→ Stated problem:
Both the line containing "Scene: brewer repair" and the line containing "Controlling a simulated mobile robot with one" are to be reproduced exactly, along with every line between them, and nothing more.

################

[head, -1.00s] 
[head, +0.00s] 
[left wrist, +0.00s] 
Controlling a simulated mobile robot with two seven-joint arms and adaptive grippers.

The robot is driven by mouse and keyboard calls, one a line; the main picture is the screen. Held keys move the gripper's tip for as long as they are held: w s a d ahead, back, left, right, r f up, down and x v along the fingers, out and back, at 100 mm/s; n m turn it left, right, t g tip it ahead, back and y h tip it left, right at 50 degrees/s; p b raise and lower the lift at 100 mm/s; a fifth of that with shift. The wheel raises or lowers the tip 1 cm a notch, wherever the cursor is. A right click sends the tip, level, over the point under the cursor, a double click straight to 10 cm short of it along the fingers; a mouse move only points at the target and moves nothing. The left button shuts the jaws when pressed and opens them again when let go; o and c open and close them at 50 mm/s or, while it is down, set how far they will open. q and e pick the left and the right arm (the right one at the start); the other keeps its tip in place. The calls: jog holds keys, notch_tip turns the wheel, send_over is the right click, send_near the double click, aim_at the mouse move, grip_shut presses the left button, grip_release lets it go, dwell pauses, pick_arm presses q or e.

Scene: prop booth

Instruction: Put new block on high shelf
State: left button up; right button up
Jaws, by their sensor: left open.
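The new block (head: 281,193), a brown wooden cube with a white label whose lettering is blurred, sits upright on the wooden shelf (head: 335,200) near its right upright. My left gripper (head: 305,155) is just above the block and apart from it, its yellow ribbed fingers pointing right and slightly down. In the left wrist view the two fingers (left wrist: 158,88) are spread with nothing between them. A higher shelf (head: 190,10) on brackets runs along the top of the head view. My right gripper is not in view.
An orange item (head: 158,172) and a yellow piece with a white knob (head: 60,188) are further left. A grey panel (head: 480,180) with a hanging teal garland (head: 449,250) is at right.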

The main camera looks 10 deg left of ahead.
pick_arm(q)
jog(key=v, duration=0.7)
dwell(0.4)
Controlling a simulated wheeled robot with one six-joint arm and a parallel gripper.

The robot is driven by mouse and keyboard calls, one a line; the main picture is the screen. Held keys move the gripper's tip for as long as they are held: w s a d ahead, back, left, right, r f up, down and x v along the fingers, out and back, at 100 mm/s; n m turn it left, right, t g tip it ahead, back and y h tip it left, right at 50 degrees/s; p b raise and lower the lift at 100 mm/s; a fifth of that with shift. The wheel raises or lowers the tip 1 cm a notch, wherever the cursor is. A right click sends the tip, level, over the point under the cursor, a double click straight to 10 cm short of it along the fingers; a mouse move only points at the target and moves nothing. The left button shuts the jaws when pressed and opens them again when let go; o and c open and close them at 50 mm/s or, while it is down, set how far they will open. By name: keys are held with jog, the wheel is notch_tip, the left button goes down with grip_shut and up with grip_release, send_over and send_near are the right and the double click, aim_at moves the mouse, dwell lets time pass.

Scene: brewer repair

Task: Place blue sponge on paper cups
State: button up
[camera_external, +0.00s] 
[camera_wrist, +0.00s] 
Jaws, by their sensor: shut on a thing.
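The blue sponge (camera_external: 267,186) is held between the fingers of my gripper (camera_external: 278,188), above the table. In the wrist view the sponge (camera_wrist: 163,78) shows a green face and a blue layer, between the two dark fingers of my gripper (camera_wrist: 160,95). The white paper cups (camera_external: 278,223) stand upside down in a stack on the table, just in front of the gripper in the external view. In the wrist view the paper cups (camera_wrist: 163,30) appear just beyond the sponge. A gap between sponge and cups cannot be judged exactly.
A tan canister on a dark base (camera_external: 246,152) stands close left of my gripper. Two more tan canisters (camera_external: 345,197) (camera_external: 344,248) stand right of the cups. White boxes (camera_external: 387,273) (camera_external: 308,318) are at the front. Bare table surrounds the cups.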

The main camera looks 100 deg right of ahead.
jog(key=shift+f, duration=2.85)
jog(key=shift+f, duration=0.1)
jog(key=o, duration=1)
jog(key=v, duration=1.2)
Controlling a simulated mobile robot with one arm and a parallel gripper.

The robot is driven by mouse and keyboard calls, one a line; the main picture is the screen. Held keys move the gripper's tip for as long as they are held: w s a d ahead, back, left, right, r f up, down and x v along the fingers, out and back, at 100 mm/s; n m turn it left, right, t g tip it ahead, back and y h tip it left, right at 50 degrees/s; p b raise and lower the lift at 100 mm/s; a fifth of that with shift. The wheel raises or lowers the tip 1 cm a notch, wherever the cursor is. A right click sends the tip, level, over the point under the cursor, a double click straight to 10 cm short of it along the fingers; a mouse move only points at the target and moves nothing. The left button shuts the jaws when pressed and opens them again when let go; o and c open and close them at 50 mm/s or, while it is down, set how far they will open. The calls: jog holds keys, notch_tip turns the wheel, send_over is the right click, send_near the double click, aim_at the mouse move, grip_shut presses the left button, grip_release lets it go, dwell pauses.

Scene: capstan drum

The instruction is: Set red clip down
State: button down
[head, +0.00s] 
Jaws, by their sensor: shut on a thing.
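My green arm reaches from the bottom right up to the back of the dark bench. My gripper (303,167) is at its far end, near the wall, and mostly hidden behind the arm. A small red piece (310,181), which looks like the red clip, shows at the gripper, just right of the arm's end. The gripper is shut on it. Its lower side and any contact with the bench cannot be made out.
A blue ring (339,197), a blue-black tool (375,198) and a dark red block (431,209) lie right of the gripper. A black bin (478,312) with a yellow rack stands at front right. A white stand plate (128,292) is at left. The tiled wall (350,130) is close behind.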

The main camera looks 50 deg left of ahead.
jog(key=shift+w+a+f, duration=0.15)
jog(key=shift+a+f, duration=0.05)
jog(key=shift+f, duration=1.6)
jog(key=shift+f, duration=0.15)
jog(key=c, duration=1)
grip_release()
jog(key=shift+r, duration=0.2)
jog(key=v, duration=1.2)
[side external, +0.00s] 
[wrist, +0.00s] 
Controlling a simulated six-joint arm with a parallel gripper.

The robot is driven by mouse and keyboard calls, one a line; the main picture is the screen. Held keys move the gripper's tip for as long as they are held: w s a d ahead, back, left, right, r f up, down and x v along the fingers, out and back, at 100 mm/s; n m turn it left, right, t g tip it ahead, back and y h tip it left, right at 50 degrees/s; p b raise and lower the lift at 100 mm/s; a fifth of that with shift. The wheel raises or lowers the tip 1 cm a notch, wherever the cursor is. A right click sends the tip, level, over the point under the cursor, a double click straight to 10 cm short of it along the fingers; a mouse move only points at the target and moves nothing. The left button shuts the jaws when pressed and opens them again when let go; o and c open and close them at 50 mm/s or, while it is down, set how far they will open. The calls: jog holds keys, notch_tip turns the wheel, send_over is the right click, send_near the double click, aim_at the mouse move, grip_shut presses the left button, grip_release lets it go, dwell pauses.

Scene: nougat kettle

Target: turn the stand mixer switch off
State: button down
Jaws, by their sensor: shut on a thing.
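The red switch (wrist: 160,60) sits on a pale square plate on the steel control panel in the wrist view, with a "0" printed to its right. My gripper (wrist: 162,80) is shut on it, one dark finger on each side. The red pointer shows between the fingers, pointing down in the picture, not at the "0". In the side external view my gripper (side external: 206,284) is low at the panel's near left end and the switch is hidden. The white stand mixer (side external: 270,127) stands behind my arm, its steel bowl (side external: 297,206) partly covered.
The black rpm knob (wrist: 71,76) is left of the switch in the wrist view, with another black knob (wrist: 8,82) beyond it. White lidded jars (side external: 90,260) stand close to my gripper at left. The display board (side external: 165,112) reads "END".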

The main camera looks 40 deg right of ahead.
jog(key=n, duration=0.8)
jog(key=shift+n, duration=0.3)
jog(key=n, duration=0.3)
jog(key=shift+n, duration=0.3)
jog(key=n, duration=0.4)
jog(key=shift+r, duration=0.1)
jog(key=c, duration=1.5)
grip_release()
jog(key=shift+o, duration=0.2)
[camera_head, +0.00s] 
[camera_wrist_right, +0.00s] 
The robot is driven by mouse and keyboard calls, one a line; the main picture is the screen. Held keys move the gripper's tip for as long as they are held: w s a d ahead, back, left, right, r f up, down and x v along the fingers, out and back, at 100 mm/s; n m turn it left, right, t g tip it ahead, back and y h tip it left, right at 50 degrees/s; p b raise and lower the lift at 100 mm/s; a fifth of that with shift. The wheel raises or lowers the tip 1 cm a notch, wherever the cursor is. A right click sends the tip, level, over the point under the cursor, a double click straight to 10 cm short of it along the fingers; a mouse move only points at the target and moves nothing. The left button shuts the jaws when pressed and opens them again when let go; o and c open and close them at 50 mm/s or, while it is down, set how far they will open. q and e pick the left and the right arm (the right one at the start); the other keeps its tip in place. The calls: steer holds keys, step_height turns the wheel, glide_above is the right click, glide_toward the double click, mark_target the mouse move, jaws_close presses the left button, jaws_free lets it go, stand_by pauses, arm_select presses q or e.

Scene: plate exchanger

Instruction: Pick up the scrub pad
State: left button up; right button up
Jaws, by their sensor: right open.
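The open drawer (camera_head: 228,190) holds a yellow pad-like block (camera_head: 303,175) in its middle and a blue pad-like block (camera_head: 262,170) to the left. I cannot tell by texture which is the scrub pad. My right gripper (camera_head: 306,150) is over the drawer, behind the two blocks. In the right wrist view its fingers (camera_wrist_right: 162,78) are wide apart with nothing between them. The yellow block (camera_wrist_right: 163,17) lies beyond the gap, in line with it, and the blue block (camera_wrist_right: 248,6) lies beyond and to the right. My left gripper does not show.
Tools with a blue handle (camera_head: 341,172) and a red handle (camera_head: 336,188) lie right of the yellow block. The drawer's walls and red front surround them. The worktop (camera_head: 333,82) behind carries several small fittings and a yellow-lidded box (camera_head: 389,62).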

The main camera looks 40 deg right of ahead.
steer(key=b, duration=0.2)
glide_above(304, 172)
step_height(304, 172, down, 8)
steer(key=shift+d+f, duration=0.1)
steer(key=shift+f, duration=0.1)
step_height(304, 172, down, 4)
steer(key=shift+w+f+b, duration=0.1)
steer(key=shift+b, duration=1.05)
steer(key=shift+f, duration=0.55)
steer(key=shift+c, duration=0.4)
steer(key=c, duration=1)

################

→ Exercise result:
Scene: brewer repair

Task: Place blue sponge on paper cups
State: button up
[camera_external, +0.00s] 
[camera_wrist, +0.00s] 
Jaws, by their sensor: shut on a thing.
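The blue sponge (camera_external: 267,186) is held between the fingers of my gripper (camera_external: 278,188), above the table. In the wrist view the sponge (camera_wrist: 163,78) shows a green face and a blue layer, between the two dark fingers of my gripper (camera_wrist: 160,95). The white paper cups (camera_external: 278,223) stand upside down in a stack on the table, just in front of the gripper in the external view. In the wrist view the paper cups (camera_wrist: 163,30) appear just beyond the sponge. A gap between sponge and cups cannot be judged exactly.
A tan canister on a dark base (camera_external: 246,152) stands close left of my gripper. Two more tan canisters (camera_external: 345,197) (camera_external: 344,248) stand right of the cups. White boxes (camera_external: 387,273) (camera_external: 308,318) are at the front. Bare table surrounds the cups.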

The main camera looks 100 deg right of ahead.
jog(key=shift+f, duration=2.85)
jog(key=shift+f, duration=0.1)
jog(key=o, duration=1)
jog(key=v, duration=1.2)
Controlling a simulated mobile robot with one arm and a parallel gripper.

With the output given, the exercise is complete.